At some point, the iPod started acting wonky. It would randomly pause songs even when the touchpad was “locked.” This became a huge nuisance, and I “reset” the iPod, hoping to fix the problem. It did not work. I surprised myself with how little I cared about trying to repair it. I didn’t look up any Mac forums online, I didn’t really ask anyone what to do. I put up with the glitch for awhile before deciding to just abandon the thing altogether. I reverted back to using my Shuffle, but some of the magic was gone. It was still a working machine, but it didn’t seem worth the trouble. I would enjoy the experience of leaving my house early in the morning, feeling a cool blast of air hit me in the face at the same time Warren Zevon or someone would begin serenading me, but a few songs into the rotation I’d become frustrated and impatient, flipping through songs constantly, trying to find music to best match my mood.
I can’t say exactly when, but at one point I stopped bringing the Shuffle anywhere with me. I just left it at home. Once or twice, on particularly upsetting days, especially right after my most recent breakup, I would load it up with Mason Jennings and Fleetwood Mac and The Pernice Brothers, and just let myself have one of these musically masochistic moods. Not because the music choices were bad, obviously, but because they stirred up such bad emotions in me: longing, confusion, melancholy. A general psychological aching, completely self-induced, all at the hand of transportable music.
On Saturday, I attempted to load up my Shuffle once again. This time I was in a positive, flirtatious mood, and I wanted to carry around some downhome music, some Allman Brothers, Morphine, Creedence Clearwater Revival type stuff. In the middle up uploading the songs, I was told my Shuffle didn’t successfully sync up with my laptop. I got a series of malfunction pop-ups, did what I could to disperse them, and then disconnected the Shuffle. It wouldn’t play, nor would my computer recognize it when I tried to plug it back in. I tried a few things, but underneath it all was my true voice, which said to me, “Eh, whatever.” I put the Shuffle in my desk drawer, and left the house, committed to maintaining my upbeat mood regardless of the fact that I wouldn’t have some bluesy song about cold-hearted but irresistable women blasting into my ears.

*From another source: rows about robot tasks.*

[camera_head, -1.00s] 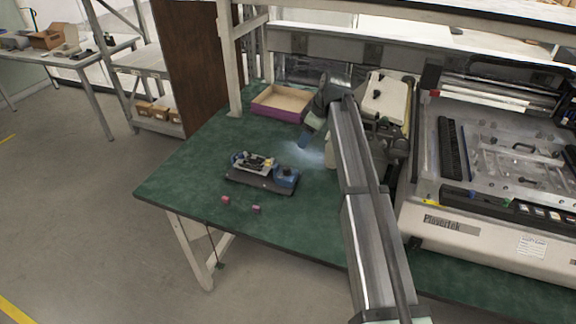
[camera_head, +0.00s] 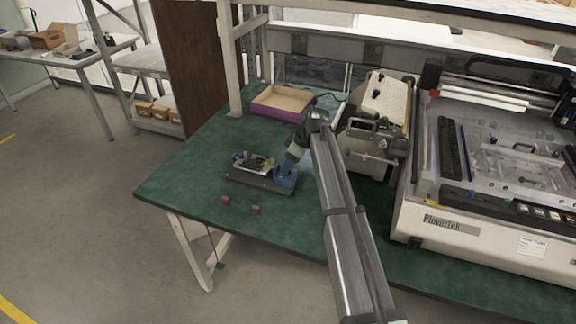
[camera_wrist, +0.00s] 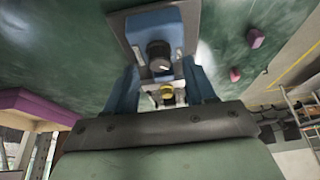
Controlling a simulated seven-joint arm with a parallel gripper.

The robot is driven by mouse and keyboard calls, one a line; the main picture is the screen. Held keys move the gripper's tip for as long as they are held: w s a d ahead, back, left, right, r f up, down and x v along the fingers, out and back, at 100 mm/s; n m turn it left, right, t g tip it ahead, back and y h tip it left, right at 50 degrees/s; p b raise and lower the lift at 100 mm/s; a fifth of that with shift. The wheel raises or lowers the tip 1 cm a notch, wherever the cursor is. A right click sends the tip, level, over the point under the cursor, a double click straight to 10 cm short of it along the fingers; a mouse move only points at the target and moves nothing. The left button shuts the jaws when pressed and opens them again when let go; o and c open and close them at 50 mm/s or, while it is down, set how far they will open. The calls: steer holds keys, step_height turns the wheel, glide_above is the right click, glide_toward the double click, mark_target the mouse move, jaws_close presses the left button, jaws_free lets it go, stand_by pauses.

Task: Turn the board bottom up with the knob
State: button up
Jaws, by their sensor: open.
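The turning fixture sits on the green table, with a dark base plate (camera_head: 250,180). The board (camera_head: 250,162) lies in its frame at the left of the plate, with small parts on top. A blue block (camera_head: 286,181) stands at the plate's right end. In the wrist view the blue block (camera_wrist: 157,28) carries a round black knob (camera_wrist: 159,56). My gripper (camera_head: 289,165) is at the blue block, partly covering it. In the wrist view my gripper (camera_wrist: 160,72) is open, with a blue finger on each side of the knob line. Finger contact with the knob cannot be told.
Two small pink blocks (camera_head: 226,199) (camera_head: 256,209) lie in front of the fixture near the table edge. An open purple-sided box (camera_head: 282,102) stands behind. Machines (camera_head: 378,125) (camera_head: 490,175) fill the right side. The table left of the fixture is clear.

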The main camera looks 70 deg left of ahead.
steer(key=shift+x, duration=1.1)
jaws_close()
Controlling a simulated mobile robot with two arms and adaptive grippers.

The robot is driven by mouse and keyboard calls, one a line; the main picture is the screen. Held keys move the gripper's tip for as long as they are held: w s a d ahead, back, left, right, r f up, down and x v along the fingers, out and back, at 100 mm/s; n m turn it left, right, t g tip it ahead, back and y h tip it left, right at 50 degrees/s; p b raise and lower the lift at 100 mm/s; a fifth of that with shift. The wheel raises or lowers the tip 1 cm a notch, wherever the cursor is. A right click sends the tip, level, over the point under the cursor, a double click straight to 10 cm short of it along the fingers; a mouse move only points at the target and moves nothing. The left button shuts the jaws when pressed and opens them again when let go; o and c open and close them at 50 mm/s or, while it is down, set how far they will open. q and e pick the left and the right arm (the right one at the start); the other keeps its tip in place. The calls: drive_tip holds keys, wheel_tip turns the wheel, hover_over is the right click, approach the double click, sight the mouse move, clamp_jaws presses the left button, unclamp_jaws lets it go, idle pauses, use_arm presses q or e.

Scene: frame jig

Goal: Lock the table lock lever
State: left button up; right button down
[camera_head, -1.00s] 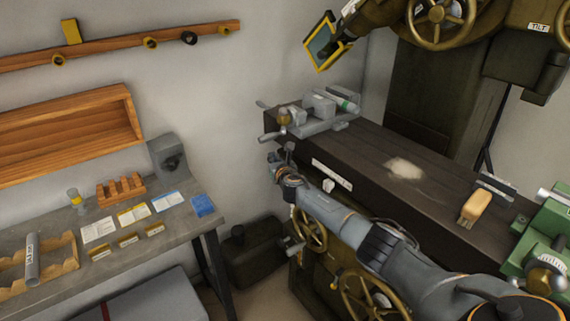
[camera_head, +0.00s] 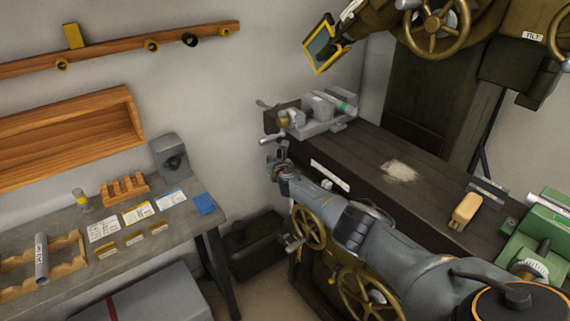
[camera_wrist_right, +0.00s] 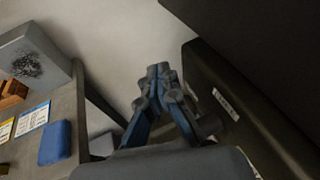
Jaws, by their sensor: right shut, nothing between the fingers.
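My right gripper (camera_head: 277,159) is at the left end of the dark machine table (camera_head: 440,191), just below the vise's crank handle (camera_head: 272,140). In the right wrist view its fingers (camera_wrist_right: 160,72) are shut together and empty. A white label strip (camera_head: 330,175) is on the table's front side, right of the gripper; the wrist view shows it too (camera_wrist_right: 226,105). A small pale block (camera_head: 327,184) shows just below the strip; I cannot tell whether it is the lock lever. No lever is clearly recognisable.
A grey vise (camera_head: 322,112) stands on the table's left end. A brush (camera_head: 466,209) lies farther right. Brass handwheels (camera_head: 308,228) are below the table front. A workbench (camera_head: 180,231) with cards and a blue block (camera_head: 204,204) is at left, with a gap between.

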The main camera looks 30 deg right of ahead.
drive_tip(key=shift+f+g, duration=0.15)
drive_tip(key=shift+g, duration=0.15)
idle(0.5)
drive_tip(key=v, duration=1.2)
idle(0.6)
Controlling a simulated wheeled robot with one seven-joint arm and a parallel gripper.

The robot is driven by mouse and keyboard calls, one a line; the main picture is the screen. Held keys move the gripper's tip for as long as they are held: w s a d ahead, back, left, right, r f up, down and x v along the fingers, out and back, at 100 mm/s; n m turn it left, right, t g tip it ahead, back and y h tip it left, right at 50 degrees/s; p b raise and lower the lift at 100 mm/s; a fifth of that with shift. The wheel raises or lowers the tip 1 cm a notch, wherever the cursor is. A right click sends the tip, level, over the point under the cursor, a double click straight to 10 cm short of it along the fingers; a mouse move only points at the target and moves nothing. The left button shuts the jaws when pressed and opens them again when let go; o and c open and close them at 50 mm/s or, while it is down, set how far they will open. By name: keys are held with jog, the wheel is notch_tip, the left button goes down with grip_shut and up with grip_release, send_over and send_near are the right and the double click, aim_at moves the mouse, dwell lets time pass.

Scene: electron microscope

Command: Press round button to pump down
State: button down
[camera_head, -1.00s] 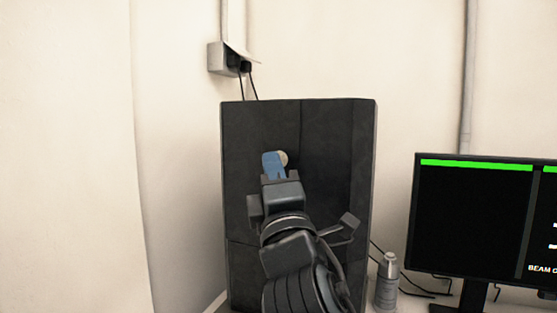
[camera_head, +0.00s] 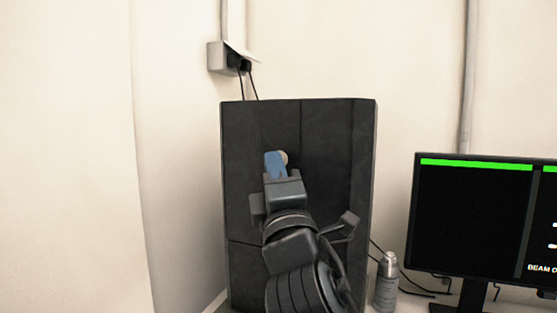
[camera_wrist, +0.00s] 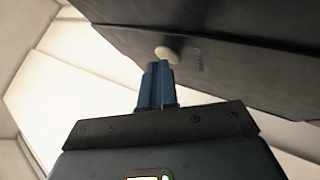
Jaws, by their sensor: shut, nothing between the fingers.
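The round button (camera_head: 284,157) is a small pale disc on the upper front of a tall black cabinet (camera_head: 335,130). In the head view my gripper (camera_head: 274,157) partly covers it. In the wrist view the button (camera_wrist: 167,54) stands out from the dark panel as a pale round knob. My gripper's blue fingers (camera_wrist: 157,68) are shut with nothing between them. Their tips are at the lower left edge of the button in that view, very close to it. I cannot tell whether they touch it.
A monitor (camera_head: 480,225) with a green bar stands at the right. A metal flask (camera_head: 387,282) stands between it and the cabinet, with cables behind. A wall box (camera_head: 222,58) with plugs is above the cabinet. The wall at left is bare.

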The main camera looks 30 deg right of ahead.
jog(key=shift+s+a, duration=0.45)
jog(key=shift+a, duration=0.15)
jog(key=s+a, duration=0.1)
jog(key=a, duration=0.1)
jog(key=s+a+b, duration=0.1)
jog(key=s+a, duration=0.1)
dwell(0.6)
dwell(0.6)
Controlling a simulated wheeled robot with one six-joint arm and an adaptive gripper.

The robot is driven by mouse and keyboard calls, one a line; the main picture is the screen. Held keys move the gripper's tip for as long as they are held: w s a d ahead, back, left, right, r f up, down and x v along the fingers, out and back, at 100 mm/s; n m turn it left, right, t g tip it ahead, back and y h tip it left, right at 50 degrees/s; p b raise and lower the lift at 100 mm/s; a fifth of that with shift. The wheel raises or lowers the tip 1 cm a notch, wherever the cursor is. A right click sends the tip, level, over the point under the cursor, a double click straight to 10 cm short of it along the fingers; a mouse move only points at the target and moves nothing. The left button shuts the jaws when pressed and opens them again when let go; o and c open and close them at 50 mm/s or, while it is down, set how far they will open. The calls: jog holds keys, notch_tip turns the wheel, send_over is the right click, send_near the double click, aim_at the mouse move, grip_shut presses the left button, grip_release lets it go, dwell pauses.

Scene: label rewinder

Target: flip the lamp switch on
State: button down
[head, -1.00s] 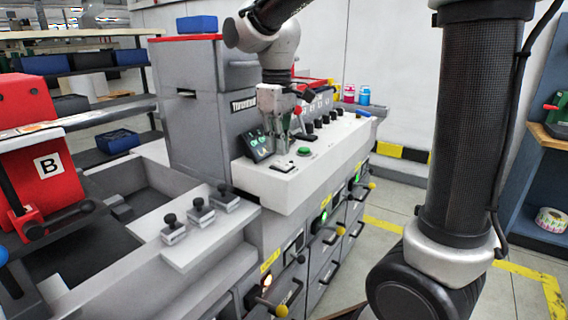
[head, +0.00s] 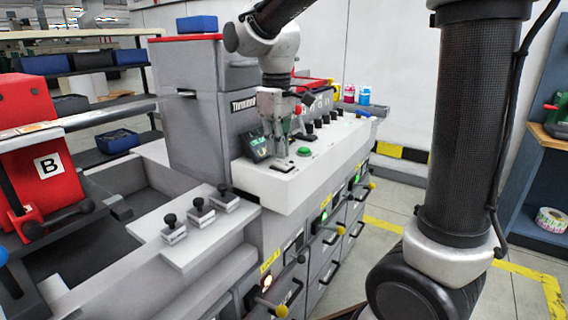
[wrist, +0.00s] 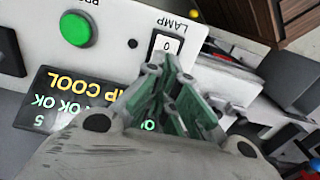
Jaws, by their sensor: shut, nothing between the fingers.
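The lamp switch (wrist: 167,45) is a white rocker in a dark frame, marked "0", with the upside-down word LAMP beside it in the wrist view. My gripper (wrist: 170,66) is shut and empty, its green-padded fingers pointing at the switch. The fingertips cover the switch's near edge; I cannot tell if they touch it. In the head view my gripper (head: 281,158) points down just above the white control panel (head: 300,186), close over the switch's place.
A green button (wrist: 76,29) and a dark display (wrist: 62,103) with lit text lie beside the switch. Black knobs (head: 318,126) line the panel further back. Red and grey machine parts (head: 40,130) stand at left.

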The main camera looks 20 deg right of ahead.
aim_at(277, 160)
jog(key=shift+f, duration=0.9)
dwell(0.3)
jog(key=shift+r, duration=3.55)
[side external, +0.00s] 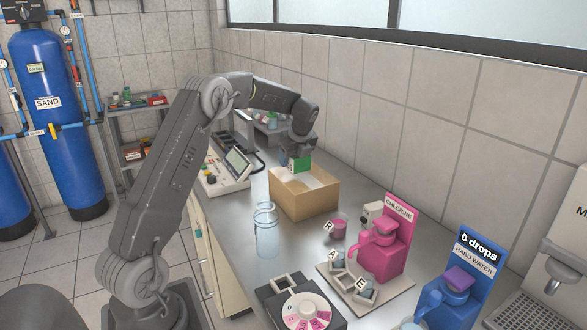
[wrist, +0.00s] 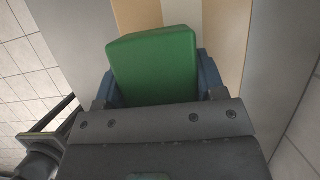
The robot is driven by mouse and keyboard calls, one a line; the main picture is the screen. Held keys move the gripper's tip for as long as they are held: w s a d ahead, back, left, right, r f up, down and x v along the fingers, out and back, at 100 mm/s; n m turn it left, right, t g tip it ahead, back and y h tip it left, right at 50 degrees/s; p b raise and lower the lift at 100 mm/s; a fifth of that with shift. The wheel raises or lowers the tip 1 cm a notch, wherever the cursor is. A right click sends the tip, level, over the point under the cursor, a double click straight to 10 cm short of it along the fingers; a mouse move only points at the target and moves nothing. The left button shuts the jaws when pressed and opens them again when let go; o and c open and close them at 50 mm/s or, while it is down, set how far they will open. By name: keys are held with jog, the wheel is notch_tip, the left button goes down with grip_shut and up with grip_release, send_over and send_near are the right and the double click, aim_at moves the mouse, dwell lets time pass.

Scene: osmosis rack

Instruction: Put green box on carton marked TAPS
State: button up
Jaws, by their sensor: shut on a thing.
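The green box (side external: 301,164) is held in my gripper (side external: 301,155), above the cardboard carton on the bench. In the wrist view the green box (wrist: 155,65) fills the space between the two blue fingers of my gripper (wrist: 155,80). The carton (side external: 313,200) is tan, and its top looks pale. Part of it shows behind the green box in the wrist view (wrist: 225,40). I cannot read any marking on the carton from here. Whether the box touches the carton is hard to tell.
A clear bottle (side external: 266,230) stands in front of the carton. A pink chlorine dispenser (side external: 383,248), a blue hard water dispenser (side external: 462,285) and a small beaker (side external: 339,227) stand to the right. A control panel device (side external: 226,170) is left of the carton. The tiled wall is behind.

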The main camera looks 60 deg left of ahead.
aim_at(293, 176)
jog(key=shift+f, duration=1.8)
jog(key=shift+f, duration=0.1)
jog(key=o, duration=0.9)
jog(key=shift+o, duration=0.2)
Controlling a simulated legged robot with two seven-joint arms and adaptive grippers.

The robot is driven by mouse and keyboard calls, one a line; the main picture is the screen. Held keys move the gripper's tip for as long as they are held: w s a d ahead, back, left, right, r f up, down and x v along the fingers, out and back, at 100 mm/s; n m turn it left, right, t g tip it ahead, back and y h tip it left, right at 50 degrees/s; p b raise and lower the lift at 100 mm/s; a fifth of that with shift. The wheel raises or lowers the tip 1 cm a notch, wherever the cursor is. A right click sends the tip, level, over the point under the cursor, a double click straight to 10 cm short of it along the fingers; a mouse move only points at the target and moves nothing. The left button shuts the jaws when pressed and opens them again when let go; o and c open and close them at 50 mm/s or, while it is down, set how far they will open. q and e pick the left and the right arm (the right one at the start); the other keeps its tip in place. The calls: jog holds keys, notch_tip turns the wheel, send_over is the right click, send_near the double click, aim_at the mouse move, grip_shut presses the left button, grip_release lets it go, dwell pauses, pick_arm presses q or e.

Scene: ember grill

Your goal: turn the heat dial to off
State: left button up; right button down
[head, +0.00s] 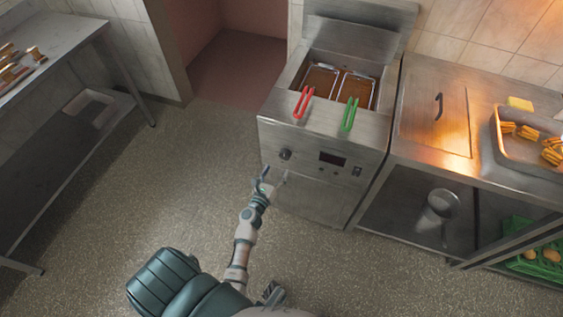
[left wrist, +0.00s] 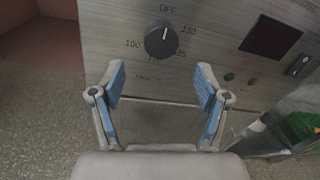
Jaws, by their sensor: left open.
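The heat dial (head: 285,154) is a round dark knob at the left of the steel fryer's front panel. In the left wrist view the dial (left wrist: 161,40) is close, with OFF lettering above it and numbers around it. Its white mark appears to point up, towards OFF. My left gripper (head: 270,184) is in front of the fryer, just below and left of the dial. In the left wrist view my left gripper (left wrist: 160,78) is open and empty, its two fingertips below the dial and apart from it. I cannot make out my right gripper.
The fryer panel also has a dark display (head: 332,159) and a rocker switch (head: 357,171). Baskets with red (head: 303,103) and green (head: 349,114) handles sit on top. A steel counter (head: 433,155) adjoins on the right. The floor to the left is clear.

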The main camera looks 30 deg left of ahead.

So, it’s officially over. My love affair with not only iPods, but headphones in public, is entirely over. It’s very strange. I am not deciding this because I am too lazy to repair these machines - I still have every intention of researching their problems and doing what I can to fix them, when I have a chance. But to realize that my world has not stopped without them is the sign the affair is over.
For weeks now, I’ve been listening to the actual sounds of my city. Old women and teenage boys gabbing on the bus. Cars zooming by at night, rough on the pavement like rolling thunder that explodes into the sound of waves crashing onto the beach as they pass me and the Doppler effect kicks in. Ambulances off in the distance, the decompression of the bus when it leans down to scoop up a man with a cane or a bum with a cart full of god-knows-what. Windows rattling in their frames, dogs barking, men laughing, hipsters complaining, brakes screeching, birds singing, trees rustling, wind whipping around corners and open doors. Car doors opening and closing, washing machines alternating their cycles from slushy slumping rotations to devilishly high-pitching spinning. The crowded restaurants whose hums seep across the street, and so on. Cash registers and crumpling paper and pouring rain. The horrible noise the underground MUNI makes when someone is blocking its doors.
Not all of these noises are pleasant, and not all of them are interesting, but they belong to the world I am part of. They are a reality I share with the majority of the people around me. We react to the same stimuli - otherwise strangers, we are connected in that brief moment of eye contact after we turn our heads in the same direction, following the sounds of boisterous laughing or screeching brakes. The slightest tilt of the head or raise of the eyebrows might not mean anything more direct than “That is annoying,” or “That sounds bad,” but enough of those tiny movements over the course of several weeks has come to mean significantly more than that to me. It means I am participating in the world with these people. This is my sidewalk, my bus, my laundromat, my restaurant, my neighborhood, my city, and I share it with them. I feel so much more connected to San Francisco, and to myself, now that I am not molding my commute with sounds that are necessarily disconnected from my immediate surroundings.
I still listen to music in the office, and in my home. I yearn for both calming and frenetic sounds as background noise to work and play. But those sounds are exactly that: the background. They supplement and inform the experience I am already having, be it eating dinner, typing up reports, cleaning my room, having a conversation, or making love. But at no point do they replace those experiences. They are not substitutes for an imperfect reality, or a reaction to boredom - and when they are, I can sense their dishonesty immediately. The music will not work, it will not be enjoyable. It will become as aggravating to me as the sounds of buses and traffic were to me when I became enamored with the iPod.
I don’t know where the switch came from, I don’t know when it flipped. I can’t say that I will never want an iPod again - even this weekend I had wanted one. But it’s become liberating for me to realize that, in many cases, not only do I not need a self-created bubble of sound and psychology to get through the day, but I enjoy not having one. Despite all the annoyances and irritations, I more often feel comfortable creating peace for myself amongst the chaos of the city than trying to assemble a good mood from a lot of arbitrary sounds and words.
And it’s things like that that make me wonder if I’m not, maybe, slightly, a little bit insane.
I hope I didn’t sound preachy, by the way - y’all relish the use of your iPods for your own reasons, and that’s cool, I would never begrudge you that (except in jest, obviously). I’m just remarking on a change I’ve noticed in myself, and wondering if it strikes a chord with anyone else.